* Begin *
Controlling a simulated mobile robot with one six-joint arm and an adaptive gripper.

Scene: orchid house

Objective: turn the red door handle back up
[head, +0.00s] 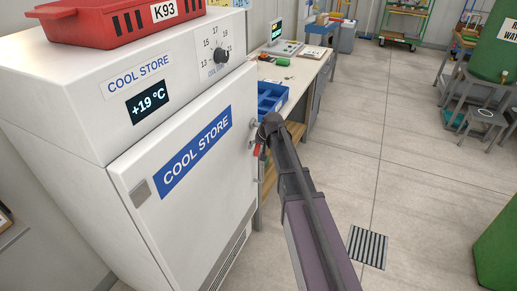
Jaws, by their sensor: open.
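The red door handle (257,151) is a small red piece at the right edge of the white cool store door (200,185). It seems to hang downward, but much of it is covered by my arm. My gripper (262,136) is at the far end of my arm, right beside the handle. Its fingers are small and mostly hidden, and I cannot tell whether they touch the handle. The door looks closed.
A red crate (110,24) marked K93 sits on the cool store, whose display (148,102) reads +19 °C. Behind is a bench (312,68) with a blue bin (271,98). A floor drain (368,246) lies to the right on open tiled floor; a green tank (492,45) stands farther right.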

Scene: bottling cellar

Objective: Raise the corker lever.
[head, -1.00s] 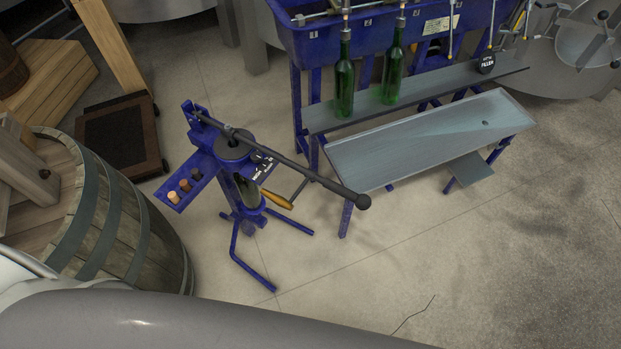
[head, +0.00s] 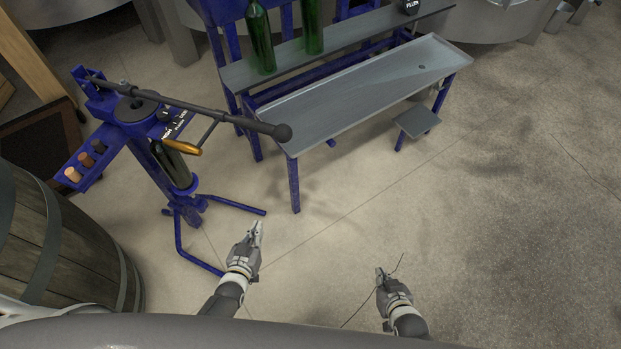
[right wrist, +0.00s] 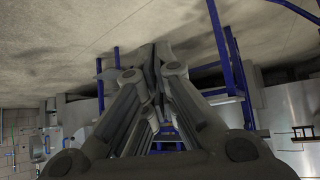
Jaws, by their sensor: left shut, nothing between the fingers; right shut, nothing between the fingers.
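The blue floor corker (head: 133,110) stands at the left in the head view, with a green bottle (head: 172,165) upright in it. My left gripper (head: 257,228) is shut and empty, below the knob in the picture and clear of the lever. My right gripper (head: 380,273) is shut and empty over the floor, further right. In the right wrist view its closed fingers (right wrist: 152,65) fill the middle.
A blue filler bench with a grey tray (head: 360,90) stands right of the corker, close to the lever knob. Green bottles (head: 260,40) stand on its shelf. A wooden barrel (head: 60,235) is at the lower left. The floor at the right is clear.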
* End *
* Begin *
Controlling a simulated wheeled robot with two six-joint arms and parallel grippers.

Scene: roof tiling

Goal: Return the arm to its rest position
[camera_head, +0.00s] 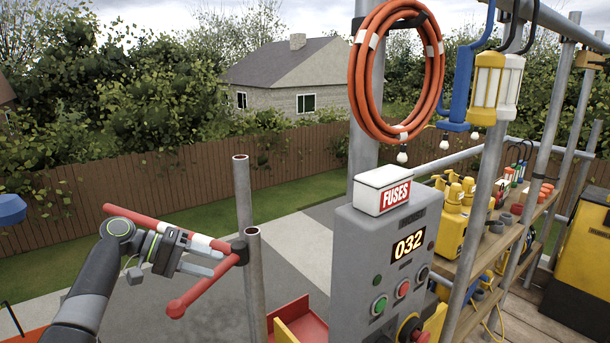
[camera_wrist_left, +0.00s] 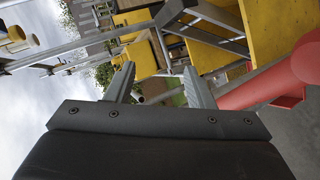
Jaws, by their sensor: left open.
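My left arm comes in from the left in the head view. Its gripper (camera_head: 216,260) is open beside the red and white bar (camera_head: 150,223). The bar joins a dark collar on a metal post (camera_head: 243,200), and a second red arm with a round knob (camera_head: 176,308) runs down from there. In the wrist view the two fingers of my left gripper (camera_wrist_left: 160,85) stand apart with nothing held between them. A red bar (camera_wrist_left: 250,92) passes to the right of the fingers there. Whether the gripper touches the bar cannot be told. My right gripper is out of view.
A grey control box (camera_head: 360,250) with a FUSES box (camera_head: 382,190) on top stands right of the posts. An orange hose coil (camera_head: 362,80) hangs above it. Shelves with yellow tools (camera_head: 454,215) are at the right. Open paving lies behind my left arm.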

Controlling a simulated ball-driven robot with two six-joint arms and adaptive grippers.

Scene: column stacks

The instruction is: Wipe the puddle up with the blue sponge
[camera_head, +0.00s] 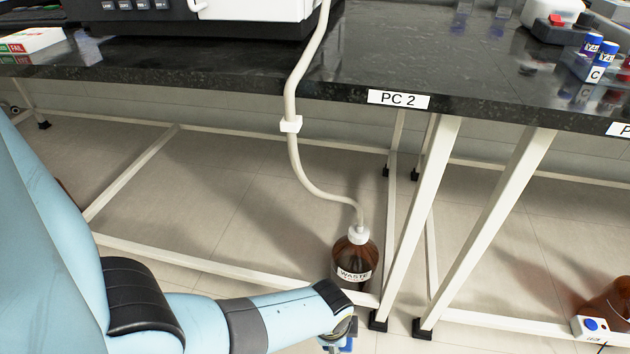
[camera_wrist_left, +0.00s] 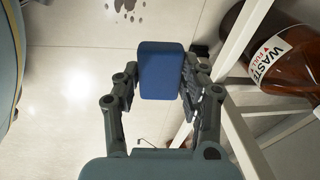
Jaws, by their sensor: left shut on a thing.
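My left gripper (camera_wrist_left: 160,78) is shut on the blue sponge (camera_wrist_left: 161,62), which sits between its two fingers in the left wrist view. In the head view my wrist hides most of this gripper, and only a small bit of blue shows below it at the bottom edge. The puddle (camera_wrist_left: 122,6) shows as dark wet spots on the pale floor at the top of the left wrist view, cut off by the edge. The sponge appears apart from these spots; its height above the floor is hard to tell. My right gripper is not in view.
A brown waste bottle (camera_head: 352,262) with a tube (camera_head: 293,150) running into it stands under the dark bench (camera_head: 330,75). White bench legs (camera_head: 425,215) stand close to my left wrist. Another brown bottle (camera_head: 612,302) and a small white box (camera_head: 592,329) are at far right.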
* End *
Goal —
Write out word for word the lines above that run from the one with "Controlling a simulated mobile" to the one with "Objective: Raise the corker lever.". Include both end lines; exclude the images.

Answer for this exercise —
Controlling a simulated mobile robot with one six-joint arm and an adaptive gripper.

Scene: orchid house

Objective: turn the red door handle back up
[head, +0.00s] 
Jaws, by their sensor: open.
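The red door handle (257,151) is a small red piece at the right edge of the white cool store door (200,185). It seems to hang downward, but much of it is covered by my arm. My gripper (262,136) is at the far end of my arm, right beside the handle. Its fingers are small and mostly hidden, and I cannot tell whether they touch the handle. The door looks closed.
A red crate (110,24) marked K93 sits on the cool store, whose display (148,102) reads +19 °C. Behind is a bench (312,68) with a blue bin (271,98). A floor drain (368,246) lies to the right on open tiled floor; a green tank (492,45) stands farther right.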

Scene: bottling cellar

Objective: Raise the corker lever.

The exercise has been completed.